RUE Al-Sultan Hussein, quartier Manchiya, au centre-ville d’Alexandrie : une adresse que les chauffeurs de taxi et les passants ont l’habitude d’entendre prononcer par les visiteurs de cette ville côtière et par les Alexandrins eux-mêmes. Cette rue est la destination de tous ceux qui cherchent des articles en cuir, que ce soit des sacs, des valises, des chaussures, des vêtements, des ceintures, des porte-monnaie, etc. Qui veut en acheter ou se faire fabriquer ou réparer quelque chose doit se rendre dans ce quartier et ses alentours au centre-ville. Là, dans des rues étroites et serpentées, les vitrines des magasins collés les uns aux autres exposent des articles de tout genre, surtout pour femmes.
« Nos clients viennent des quatre coins de l’Egypte, car ce quartier se distingue par la quantité innombrable et la variété des produits haut de gamme. C’est ça qui fait notre réputation », dit Amine Nady, propriétaire d’un magasin de sacs en cuir. Agé de 63 ans, il fait partie de la troisième génération de fabricants d’articles de luxe en cuir et il en est fier. Cependant, il tient à préciser que la situation a changé. Nady est sûr qu’après sa disparition, ses enfants liquideront le magasin et changeront de domaine, car aucun d’entre eux ne désire continuer à vendre du cuir. Nombreux sont ceux qui partagent cet avis et voient que l’activité du cuir disparaîtra un jour ou l’autre de ce quartier.

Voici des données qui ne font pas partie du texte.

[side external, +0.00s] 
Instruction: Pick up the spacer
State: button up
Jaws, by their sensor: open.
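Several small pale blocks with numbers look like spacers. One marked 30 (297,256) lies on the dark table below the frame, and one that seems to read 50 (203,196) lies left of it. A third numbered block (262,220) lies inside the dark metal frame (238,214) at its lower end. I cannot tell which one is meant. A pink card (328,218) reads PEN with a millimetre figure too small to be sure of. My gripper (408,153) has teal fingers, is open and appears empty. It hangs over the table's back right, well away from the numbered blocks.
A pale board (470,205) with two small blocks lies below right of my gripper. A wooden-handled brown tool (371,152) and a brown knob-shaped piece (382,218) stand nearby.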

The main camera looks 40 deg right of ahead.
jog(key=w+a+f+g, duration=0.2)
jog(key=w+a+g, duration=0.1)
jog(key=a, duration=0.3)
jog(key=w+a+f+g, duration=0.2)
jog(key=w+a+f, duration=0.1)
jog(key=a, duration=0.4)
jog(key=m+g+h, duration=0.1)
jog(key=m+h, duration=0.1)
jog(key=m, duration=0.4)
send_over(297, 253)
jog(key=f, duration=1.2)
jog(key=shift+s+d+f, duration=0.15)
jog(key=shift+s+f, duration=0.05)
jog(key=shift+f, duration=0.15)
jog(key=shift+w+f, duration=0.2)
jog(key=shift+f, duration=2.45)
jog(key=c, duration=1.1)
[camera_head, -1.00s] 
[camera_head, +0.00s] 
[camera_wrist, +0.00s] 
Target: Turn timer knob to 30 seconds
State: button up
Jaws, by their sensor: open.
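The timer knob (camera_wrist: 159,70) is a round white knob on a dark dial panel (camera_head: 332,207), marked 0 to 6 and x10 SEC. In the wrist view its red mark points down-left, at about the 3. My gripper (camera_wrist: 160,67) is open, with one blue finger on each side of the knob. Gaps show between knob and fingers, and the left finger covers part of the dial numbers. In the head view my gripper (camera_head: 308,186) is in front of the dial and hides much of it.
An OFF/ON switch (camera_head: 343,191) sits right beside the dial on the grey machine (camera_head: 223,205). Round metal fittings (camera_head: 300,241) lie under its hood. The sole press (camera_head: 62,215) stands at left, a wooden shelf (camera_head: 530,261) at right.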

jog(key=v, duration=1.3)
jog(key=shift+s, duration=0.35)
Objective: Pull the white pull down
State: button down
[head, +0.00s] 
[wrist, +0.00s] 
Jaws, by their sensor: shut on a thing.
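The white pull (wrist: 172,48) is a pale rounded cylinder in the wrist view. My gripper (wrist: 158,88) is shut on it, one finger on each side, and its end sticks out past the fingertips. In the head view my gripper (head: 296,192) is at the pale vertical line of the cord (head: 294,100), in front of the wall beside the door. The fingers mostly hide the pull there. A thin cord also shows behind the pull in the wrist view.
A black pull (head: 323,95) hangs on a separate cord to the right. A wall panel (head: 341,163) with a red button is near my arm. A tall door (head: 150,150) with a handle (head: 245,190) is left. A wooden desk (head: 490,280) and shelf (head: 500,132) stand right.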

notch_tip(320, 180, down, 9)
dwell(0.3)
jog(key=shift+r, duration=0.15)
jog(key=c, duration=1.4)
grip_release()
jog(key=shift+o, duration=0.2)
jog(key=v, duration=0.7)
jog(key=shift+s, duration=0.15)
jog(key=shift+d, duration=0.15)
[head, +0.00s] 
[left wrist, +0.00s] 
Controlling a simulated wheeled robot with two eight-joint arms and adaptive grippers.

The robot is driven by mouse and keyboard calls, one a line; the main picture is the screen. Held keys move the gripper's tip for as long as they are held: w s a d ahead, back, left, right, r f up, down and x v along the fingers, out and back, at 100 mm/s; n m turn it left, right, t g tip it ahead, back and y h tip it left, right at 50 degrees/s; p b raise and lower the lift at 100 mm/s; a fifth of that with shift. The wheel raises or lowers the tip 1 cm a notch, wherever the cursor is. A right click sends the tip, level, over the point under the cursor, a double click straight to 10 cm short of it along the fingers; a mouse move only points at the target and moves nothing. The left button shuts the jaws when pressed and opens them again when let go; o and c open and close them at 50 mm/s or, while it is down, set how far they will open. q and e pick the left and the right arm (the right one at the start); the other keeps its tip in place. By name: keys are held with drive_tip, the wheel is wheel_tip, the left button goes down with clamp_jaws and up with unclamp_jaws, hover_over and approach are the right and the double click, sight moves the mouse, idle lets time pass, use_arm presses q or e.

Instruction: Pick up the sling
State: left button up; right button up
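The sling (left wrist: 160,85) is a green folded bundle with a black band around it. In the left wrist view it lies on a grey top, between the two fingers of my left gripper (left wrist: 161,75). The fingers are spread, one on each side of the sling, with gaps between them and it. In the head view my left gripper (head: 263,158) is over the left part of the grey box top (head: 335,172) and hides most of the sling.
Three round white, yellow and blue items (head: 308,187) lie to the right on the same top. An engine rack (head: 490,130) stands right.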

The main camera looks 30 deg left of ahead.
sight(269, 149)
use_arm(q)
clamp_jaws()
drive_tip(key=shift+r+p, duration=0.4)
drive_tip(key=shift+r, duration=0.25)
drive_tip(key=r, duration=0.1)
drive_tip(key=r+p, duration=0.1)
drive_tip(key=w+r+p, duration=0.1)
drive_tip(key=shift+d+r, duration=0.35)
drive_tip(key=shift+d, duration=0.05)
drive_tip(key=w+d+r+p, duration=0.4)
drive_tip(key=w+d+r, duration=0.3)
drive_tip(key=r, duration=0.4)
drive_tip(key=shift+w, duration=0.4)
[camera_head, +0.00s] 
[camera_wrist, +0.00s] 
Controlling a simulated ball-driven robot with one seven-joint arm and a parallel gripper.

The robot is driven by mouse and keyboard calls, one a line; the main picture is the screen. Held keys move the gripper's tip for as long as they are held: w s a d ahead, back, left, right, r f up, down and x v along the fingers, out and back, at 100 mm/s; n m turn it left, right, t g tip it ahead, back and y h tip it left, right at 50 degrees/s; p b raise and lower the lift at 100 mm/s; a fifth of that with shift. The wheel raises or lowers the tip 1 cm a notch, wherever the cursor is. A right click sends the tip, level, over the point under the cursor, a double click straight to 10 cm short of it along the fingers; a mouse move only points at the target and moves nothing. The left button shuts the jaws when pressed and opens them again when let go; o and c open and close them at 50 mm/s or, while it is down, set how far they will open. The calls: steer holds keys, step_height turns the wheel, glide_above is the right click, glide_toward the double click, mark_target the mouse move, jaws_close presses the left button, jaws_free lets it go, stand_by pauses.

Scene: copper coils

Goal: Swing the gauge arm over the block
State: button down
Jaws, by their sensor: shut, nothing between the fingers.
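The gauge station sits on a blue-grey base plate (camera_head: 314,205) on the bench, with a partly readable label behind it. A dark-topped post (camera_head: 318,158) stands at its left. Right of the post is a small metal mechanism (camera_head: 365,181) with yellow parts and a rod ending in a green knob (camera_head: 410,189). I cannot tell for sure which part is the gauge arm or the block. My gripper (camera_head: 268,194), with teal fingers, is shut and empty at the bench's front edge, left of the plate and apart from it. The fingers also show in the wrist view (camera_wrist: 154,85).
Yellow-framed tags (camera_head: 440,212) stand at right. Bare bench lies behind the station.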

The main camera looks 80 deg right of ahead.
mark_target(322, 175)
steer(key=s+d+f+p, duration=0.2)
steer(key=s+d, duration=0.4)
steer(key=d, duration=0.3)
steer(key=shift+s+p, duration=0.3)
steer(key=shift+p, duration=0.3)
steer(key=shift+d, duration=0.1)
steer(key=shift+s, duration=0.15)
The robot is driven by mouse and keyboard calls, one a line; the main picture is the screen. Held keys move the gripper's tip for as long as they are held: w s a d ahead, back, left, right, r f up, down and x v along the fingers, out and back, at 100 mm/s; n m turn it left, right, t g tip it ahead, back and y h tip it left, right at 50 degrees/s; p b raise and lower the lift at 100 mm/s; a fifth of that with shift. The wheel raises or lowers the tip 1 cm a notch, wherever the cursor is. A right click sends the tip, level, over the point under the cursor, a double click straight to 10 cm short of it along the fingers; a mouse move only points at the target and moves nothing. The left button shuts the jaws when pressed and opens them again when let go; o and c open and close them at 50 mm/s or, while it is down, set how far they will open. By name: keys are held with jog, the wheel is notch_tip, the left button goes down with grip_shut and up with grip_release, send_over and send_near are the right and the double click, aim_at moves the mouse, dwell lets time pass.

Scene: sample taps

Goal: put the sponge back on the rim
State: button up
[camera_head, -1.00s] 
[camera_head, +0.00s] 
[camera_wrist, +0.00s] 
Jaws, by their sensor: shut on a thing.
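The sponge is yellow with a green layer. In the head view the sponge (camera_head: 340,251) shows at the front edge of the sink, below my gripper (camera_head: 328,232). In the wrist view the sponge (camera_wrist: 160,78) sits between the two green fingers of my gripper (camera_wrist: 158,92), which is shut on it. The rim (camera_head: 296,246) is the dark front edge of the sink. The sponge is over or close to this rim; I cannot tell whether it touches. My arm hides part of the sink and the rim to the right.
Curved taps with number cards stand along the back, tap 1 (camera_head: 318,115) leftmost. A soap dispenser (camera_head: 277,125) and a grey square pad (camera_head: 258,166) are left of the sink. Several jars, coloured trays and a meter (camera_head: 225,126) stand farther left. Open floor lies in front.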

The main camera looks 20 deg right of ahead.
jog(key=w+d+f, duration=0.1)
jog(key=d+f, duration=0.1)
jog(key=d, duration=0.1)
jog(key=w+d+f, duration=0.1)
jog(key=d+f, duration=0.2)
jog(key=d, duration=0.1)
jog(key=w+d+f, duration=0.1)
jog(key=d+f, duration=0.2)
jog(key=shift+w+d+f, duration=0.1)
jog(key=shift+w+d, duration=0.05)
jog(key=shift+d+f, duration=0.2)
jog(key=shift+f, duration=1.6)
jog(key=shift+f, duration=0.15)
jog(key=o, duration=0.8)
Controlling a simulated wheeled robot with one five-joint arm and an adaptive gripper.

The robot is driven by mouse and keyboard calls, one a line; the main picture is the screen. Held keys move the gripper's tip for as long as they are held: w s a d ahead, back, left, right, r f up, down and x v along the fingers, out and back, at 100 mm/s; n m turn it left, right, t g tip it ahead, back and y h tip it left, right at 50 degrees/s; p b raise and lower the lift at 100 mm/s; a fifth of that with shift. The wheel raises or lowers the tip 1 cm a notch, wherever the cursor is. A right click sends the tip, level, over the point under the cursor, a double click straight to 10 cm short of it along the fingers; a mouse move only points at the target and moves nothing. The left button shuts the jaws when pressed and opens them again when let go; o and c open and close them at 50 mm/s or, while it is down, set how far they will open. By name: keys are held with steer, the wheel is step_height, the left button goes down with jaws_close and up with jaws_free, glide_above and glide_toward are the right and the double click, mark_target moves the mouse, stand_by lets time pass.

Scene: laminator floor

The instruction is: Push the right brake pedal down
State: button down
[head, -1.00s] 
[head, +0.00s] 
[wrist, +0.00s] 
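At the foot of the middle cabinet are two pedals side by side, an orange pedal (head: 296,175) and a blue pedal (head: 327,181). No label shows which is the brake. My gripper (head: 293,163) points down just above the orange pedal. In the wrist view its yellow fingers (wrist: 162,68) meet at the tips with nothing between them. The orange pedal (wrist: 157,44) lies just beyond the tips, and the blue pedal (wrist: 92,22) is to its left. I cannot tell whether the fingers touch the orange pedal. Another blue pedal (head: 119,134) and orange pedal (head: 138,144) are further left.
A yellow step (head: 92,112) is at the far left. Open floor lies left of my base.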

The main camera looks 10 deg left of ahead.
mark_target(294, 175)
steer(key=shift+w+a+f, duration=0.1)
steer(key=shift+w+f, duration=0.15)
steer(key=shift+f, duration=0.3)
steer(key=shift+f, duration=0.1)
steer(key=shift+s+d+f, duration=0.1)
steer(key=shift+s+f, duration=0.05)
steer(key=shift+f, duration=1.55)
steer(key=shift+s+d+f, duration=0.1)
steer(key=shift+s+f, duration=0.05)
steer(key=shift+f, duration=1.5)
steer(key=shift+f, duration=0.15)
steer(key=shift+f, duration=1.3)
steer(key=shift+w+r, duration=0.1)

(Photo : Ahmad Abdel-Kérim)
Un simple regard suffit pour comprendre le désarroi de cet homme : les propriétaires de magasins de cuir se tournent les pouces pratiquement toute la journée. La foule d’antan, le va-et-vient incessant les jours de semaine, à l’exception du dimanche, les voix des marchands discutant avec les clients et les vociférations lancées aux apprentis chargés d’aller chercher des articles au dépôt, tout cela a disparu. Actuellement, seuls quelques visiteurs viennent rompre la monotonie des jours qui se ressemblent, espérant trouver des articles à leur goût et à des prix abordables. « Il nous arrive de rester plusieurs jours sans voir de clients, avant qu’un ou deux ne rentrent dans le magasin et n'en ressortent sans rien acheter », dit Tahani, vendeuse dans un magasin de la chaîne Baraka, l’une des grandes pointures du cuir à Alexandrie. Baraka et Galal sont les deux noms les plus prestigieux dans le domaine, à tel point que les rues où se trouvent ces magasins portent leurs noms.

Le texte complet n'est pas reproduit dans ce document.